Second, I would argue that Padrino is very different from a typical ‘new’ web framework. Padrino’s codebase is fairly small all things considered. Not ‘Sinatra small’ but certainly fairly miniscule in comparison to Rails or most full-stack frameworks. During the development of Padrino, our team was committed to absolutely never re-inventing the wheel. Whenever possible, we have taken popular, existing, and battle-tested libraries and integrated them together to make development easier. We used usher to enhance routing, a modified pony for developing the mailer, bundler for managing dependencies, and the excellent thor for the generators, tasks and templates. We understand that new code usually means unstable code and have tried to use existing tools whenever possible!
Third, while we have indeed taken the time to combine excellent libraries and integrate them for the purpose of enhancing Sinatra, it is also important to point out that we have not become an ‘opinionated’ framework’. In fact, we have worked hard to make Padrino agnostic and yet still maintain a smooth and easy development flow. The generators and the admin system are both engineered to be able to support an arbitrary number of different tools or library choices. A Padrino application could just as easily be using Mongoid, Rspec, Less and Erb or Datamapper, Shoulda, Sass, and Haml. We don’t mind and make it easy to use any stack that you already like working with!
Hasn’t Padrino ruined the whole intention of Sinatra by making it too heavyweight?
All three current core developers of Padrino have fairly extensive experience using Rails and Sinatra. We have developed many applications for hobby, for clients and for companies we have worked for in the past. I personally cannot say I have much disdain for Rails at all. In fact, I sincerely enjoyed programming web applications with Rails for years. However, once I stumbled onto Sinatra and started experimenting with simple applications, I was very impressed with how lightweight and expressive Sinatra could be. I appreciated Sinatra and the spirit of that micro-framework so much that I started using it for more and more of my development work.
However, anyone who has fallen in love with Sinatra knows that eventually you run into various brick walls and major nuisances that make Sinatra impractical for large applications. Yet, I felt that with a few standardized additions, Sinatra could easily be enhanced to support applications of an arbitrary size. Those tools that I built were the early stages of an older library of mine called sinatra_more. This became modestly popular and from there (with help from DAddYE, Arthur and others), ultimately evolved into the Padrino framework that we have today.
Padrino is about building where Sinatra leaves off and creating a cohesive set of standardized building blocks to allow developers to push Sinatra development to new heights and far more complex applications than typically feasible prior. Keep in mind that Padrino is simply a superset of Sinatra and that a developer can pick and choose which Padrino features he would like to include in his application. In fact, Padrino is modular enough that most of the functionality can be included right inside an existing Sinatra application rather easily.
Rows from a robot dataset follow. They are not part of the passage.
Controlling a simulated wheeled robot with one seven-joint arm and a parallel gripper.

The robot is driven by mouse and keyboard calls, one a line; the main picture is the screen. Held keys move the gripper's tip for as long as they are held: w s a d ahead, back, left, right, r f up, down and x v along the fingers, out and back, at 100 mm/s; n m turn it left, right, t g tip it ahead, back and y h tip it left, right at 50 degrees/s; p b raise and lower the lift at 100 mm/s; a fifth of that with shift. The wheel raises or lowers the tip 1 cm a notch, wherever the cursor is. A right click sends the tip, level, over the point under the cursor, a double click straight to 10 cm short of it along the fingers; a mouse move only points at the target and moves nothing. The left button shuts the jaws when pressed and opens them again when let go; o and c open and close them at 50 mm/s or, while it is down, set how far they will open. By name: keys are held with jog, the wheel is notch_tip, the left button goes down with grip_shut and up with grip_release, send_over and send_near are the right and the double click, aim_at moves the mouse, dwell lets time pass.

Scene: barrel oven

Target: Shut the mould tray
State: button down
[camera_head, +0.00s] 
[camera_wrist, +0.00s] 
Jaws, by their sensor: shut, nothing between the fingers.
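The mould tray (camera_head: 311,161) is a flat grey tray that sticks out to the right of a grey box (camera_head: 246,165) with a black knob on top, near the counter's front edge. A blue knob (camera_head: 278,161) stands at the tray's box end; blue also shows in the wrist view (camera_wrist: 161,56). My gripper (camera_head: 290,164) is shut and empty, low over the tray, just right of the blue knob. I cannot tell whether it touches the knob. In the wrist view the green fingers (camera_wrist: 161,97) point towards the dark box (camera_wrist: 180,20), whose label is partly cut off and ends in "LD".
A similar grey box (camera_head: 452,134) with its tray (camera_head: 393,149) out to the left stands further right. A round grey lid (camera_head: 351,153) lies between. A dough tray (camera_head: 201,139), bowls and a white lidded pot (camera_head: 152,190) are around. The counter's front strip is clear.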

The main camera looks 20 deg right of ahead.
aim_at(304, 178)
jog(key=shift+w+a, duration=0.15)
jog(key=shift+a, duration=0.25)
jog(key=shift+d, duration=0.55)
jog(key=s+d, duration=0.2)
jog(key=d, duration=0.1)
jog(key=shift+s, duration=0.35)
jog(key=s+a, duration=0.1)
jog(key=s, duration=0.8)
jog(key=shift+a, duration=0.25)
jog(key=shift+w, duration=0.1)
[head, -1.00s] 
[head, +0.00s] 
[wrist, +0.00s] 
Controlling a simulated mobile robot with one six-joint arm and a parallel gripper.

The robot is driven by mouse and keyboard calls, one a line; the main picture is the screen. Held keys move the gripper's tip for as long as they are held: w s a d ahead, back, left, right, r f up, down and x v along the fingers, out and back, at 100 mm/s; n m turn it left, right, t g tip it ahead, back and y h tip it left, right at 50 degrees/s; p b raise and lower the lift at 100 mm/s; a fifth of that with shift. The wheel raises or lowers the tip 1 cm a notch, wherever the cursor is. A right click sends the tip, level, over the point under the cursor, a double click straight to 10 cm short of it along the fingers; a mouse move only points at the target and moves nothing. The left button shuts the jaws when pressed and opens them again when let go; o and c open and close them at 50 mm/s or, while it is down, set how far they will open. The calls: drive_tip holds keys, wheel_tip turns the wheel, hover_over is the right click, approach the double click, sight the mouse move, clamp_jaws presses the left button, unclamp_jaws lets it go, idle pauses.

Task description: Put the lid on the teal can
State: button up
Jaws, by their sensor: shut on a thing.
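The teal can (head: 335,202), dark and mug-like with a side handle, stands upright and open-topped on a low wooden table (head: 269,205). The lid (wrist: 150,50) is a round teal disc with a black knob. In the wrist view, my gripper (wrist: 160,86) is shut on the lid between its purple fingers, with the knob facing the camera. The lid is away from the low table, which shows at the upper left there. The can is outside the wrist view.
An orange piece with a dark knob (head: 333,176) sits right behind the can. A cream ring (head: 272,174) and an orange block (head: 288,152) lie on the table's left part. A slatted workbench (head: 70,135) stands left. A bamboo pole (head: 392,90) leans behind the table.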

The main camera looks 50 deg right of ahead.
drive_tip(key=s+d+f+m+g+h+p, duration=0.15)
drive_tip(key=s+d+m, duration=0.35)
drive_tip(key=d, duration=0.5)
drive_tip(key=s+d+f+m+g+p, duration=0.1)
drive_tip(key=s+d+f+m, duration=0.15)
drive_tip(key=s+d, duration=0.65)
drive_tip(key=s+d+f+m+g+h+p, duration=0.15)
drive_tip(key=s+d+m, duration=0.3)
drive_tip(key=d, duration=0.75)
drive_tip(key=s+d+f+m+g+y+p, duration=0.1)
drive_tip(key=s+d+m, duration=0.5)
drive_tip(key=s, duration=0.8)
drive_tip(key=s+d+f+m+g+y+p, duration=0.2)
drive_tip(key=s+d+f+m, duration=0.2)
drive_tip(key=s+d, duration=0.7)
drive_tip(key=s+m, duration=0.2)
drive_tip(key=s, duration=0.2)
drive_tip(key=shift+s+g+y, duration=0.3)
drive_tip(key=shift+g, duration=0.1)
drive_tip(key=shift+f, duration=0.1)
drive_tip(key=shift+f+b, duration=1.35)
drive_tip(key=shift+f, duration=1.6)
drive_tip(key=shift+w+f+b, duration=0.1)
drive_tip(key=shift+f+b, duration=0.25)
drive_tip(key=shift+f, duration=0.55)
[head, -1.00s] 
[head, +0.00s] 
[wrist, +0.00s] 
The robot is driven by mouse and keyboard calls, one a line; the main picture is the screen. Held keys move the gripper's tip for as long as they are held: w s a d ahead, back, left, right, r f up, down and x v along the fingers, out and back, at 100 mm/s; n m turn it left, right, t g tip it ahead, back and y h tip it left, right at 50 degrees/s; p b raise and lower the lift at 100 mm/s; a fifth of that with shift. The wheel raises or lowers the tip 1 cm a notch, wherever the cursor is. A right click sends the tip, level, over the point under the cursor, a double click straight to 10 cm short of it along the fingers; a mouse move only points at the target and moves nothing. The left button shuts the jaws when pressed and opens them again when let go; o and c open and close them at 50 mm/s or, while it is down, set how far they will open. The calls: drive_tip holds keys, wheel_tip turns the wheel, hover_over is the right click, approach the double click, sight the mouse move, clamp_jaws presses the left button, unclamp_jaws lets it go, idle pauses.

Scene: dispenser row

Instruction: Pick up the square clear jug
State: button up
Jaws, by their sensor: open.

How does Padrino compare to Monk, Chicago, sinatra_more, Pancake, etc?
Another common question that I have seen emerge is an explanation on how Padrino compares to existing Sinatra ‘glue’ extension such as Monk , Chicago , sinatra_more , Pancake. Here I will briefly outline what each existing one is and how this differs from Padrino.
Monk is primarily a skeleton (bare application) which gives you a solid starting point for developing a Sinatra application. The default skeleton will give you a Sinatra application with a structure, which can be tested using Contest, Rack::Test and Webrat. To store things you’ll have Ohm, a persistence layer that talks to Redis. Other niceties included, like a logger, a settings hash and proper reloading for easier development. While monk is a very cool library, it is actually quite a bit different in scope from Padrino. Monk does allow for creating skeletons of different types, but no proper ‘generator’ is available and the skeletons provided do not really compare to totally agnostic generators that are offered by Padrino. Padrino also provides all of the niceties afforded by monk (improved logger, configuration hash, proper development reloaded) along with other great features like i18n localization, admin dashboard, mail delivery, view helpers, form helpers, form builders, enhanced routing and much more.
sinatra_more is the direct ancestor of Padrino. The developers of both are the same and the intention of them both are almost exactly the same. Padrino simply builds off of what sinatra_more started and created a more comprehensive and integrated set of functionality. If you have enjoyed using sinatra_more, Padrino provides everything you have appreciated along with many additional features.
pancake is a very cool project that provides very useful helpers on top of Rack that assist in constructing Rack stacks as mixins. Almost all key aspects of web frameworks are covered in Pancake as mixins to help you create your own re-usable Rack Stacks without worrying about the really low level plumbing. Pancake actually overlaps very little with Padrino. I recommend experimenting with Padrino applications as part of the Pancake Rack stack!
In addition, there are admittedly lots of libraries that provide small subsets of the functionality afforded by Padrino. Many of these libraries are great and there is nothing about Padrino that prevents them from being used! In fact, any library that you can use in Sinatra can be used the exact same way with Padrino. Padrino simply gives you a very strong starting point for building powerful Sinatra applications.